• STATED GOAL:
Write out the entries below once more, exactly, with the pictures left out.
◆ ◆ ◆ ◆ ◆
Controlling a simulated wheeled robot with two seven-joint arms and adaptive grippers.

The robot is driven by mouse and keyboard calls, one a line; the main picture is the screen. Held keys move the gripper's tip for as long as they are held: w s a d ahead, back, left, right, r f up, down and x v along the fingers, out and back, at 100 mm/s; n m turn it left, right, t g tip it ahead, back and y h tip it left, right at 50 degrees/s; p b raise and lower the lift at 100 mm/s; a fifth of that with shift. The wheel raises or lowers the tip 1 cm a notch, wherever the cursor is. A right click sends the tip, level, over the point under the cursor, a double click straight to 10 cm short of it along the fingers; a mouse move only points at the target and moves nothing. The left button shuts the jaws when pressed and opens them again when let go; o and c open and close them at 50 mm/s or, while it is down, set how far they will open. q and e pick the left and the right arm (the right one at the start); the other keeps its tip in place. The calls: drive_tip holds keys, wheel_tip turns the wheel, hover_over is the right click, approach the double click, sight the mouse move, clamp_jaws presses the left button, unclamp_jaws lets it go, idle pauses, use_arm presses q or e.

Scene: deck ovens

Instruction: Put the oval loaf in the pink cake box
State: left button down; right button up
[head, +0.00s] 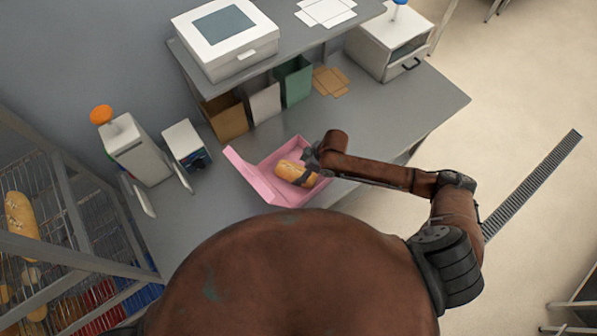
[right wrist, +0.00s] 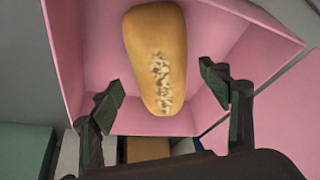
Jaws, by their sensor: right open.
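The pink cake box (head: 255,180) stands open on the grey counter, its lid folded out to the left. The oval loaf (head: 289,169), golden with pale flakes on top, lies inside the box. My right gripper (head: 309,167) is at the box's right side, by the loaf. In the right wrist view the loaf (right wrist: 157,50) lies in the box (right wrist: 98,50), beyond the open fingers of the right gripper (right wrist: 165,90). The fingers are apart and do not touch the loaf there. My left gripper is not in view.
Brown, white and green bags (head: 294,80) stand under a raised shelf behind the box. A white machine (head: 224,38) sits on that shelf. Dispensers (head: 138,148) stand at left, near a wire rack (head: 48,235) with bread.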

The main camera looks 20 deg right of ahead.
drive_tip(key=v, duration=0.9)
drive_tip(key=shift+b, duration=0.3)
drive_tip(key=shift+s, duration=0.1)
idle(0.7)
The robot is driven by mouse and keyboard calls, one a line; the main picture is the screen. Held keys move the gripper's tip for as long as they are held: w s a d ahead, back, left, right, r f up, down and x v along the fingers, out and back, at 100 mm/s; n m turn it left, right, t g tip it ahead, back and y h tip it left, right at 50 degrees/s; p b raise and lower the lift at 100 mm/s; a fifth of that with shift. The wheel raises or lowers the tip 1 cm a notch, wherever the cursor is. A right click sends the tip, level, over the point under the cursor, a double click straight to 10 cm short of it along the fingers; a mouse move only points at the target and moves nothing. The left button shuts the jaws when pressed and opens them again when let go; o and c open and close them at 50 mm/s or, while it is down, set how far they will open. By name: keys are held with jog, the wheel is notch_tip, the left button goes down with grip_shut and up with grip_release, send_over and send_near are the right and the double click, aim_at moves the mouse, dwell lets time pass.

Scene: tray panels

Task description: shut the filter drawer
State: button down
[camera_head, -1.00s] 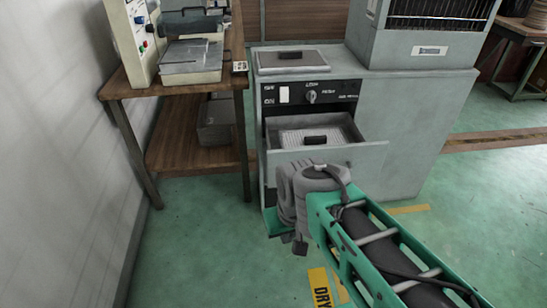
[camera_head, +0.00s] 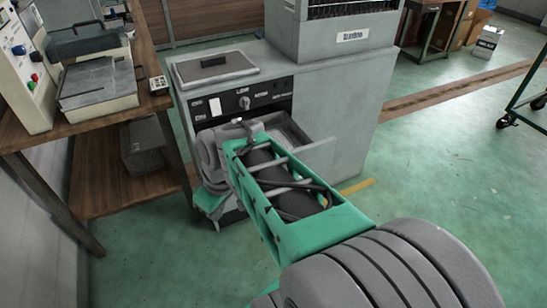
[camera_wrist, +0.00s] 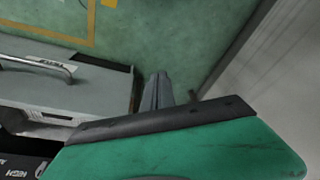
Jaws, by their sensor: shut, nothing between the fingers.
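The filter drawer (camera_head: 317,152) is a grey drawer below the black control panel of a grey cabinet, and it stands open. My arm hides most of its front and part of its inside in the head view. In the wrist view a grey front with a bar handle and a small label, seemingly the drawer front (camera_wrist: 88,88), lies at the left. My gripper (camera_wrist: 157,78) is shut and empty, just to the right of that front. I cannot tell whether it touches it. In the head view my arm hides the fingertips.
The cabinet (camera_head: 345,100) has a lid on top and a machine at the back. A wooden bench (camera_head: 110,116) with equipment stands close on the left, a box (camera_head: 143,145) on its lower shelf. Green floor (camera_head: 440,180) is clear on the right.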

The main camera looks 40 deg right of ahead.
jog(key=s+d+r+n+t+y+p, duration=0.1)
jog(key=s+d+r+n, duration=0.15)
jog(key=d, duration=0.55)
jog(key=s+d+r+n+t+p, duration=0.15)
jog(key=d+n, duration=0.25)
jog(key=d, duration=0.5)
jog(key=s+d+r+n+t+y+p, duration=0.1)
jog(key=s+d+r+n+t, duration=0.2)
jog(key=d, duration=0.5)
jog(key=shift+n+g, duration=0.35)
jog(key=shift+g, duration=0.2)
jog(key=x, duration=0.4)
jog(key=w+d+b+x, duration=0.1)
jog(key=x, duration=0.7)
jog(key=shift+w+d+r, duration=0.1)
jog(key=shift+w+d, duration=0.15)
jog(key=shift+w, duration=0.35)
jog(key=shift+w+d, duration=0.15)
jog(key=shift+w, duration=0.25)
◆ ◆ ◆ ◆ ◆
• ANSWER TO THIS PROBLEM:
Controlling a simulated wheeled robot with two seven-joint arms and adaptive grippers.

The robot is driven by mouse and keyboard calls, one a line; the main picture is the screen. Held keys move the gripper's tip for as long as they are held: w s a d ahead, back, left, right, r f up, down and x v along the fingers, out and back, at 100 mm/s; n m turn it left, right, t g tip it ahead, back and y h tip it left, right at 50 degrees/s; p b raise and lower the lift at 100 mm/s; a fifth of that with shift. The wheel raises or lowers the tip 1 cm a notch, wherever the cursor is. A right click sends the tip, level, over the point under the cursor, a double click straight to 10 cm short of it along the fingers; a mouse move only points at the target and moves nothing. The left button shuts the jaws when pressed and opens them again when let go; o and c open and close them at 50 mm/s or, while it is down, set how far they will open. q and e pick the left and the right arm (the right one at the start); the other keeps its tip in place. The calls: drive_tip holds keys, wheel_tip turns the wheel, hover_over is the right click, approach the double click, sight the mouse move, clamp_jaws presses the left button, unclamp_jaws lets it go, idle pauses, use_arm presses q or e.

Scene: deck ovens

Instruction: Put the oval loaf in the pink cake box
State: left button down; right button up
[head, +0.00s] 
[right wrist, +0.00s] 
Jaws, by their sensor: right open.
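The pink cake box (head: 255,180) stands open on the grey counter, its lid folded out to the left. The oval loaf (head: 289,169), golden with pale flakes on top, lies inside the box. My right gripper (head: 309,167) is at the box's right side, by the loaf. In the right wrist view the loaf (right wrist: 157,50) lies in the box (right wrist: 98,50), beyond the open fingers of the right gripper (right wrist: 165,90). The fingers are apart and do not touch the loaf there. My left gripper is not in view.
Brown, white and green bags (head: 294,80) stand under a raised shelf behind the box. A white machine (head: 224,38) sits on that shelf. Dispensers (head: 138,148) stand at left, near a wire rack (head: 48,235) with bread.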

The main camera looks 20 deg right of ahead.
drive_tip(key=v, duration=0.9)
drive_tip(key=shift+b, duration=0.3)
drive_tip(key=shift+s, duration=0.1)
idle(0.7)
The robot is driven by mouse and keyboard calls, one a line; the main picture is the screen. Held keys move the gripper's tip for as long as they are held: w s a d ahead, back, left, right, r f up, down and x v along the fingers, out and back, at 100 mm/s; n m turn it left, right, t g tip it ahead, back and y h tip it left, right at 50 degrees/s; p b raise and lower the lift at 100 mm/s; a fifth of that with shift. The wheel raises or lowers the tip 1 cm a notch, wherever the cursor is. A right click sends the tip, level, over the point under the cursor, a double click straight to 10 cm short of it along the fingers; a mouse move only points at the target and moves nothing. The left button shuts the jaws when pressed and opens them again when let go; o and c open and close them at 50 mm/s or, while it is down, set how far they will open. By name: keys are held with jog, the wheel is notch_tip, the left button goes down with grip_shut and up with grip_release, send_over and send_near are the right and the double click, aim_at moves the mouse, dwell lets time pass.

Scene: tray panels

Task description: shut the filter drawer
State: button down
[camera_head, -1.00s] 
[camera_head, +0.00s] 
[camera_wrist, +0.00s] 
Jaws, by their sensor: shut, nothing between the fingers.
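The filter drawer (camera_head: 317,152) is a grey drawer below the black control panel of a grey cabinet, and it stands open. My arm hides most of its front and part of its inside in the head view. In the wrist view a grey front with a bar handle and a small label, seemingly the drawer front (camera_wrist: 88,88), lies at the left. My gripper (camera_wrist: 157,78) is shut and empty, just to the right of that front. I cannot tell whether it touches it. In the head view my arm hides the fingertips.
The cabinet (camera_head: 345,100) has a lid on top and a machine at the back. A wooden bench (camera_head: 110,116) with equipment stands close on the left, a box (camera_head: 143,145) on its lower shelf. Green floor (camera_head: 440,180) is clear on the right.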

The main camera looks 40 deg right of ahead.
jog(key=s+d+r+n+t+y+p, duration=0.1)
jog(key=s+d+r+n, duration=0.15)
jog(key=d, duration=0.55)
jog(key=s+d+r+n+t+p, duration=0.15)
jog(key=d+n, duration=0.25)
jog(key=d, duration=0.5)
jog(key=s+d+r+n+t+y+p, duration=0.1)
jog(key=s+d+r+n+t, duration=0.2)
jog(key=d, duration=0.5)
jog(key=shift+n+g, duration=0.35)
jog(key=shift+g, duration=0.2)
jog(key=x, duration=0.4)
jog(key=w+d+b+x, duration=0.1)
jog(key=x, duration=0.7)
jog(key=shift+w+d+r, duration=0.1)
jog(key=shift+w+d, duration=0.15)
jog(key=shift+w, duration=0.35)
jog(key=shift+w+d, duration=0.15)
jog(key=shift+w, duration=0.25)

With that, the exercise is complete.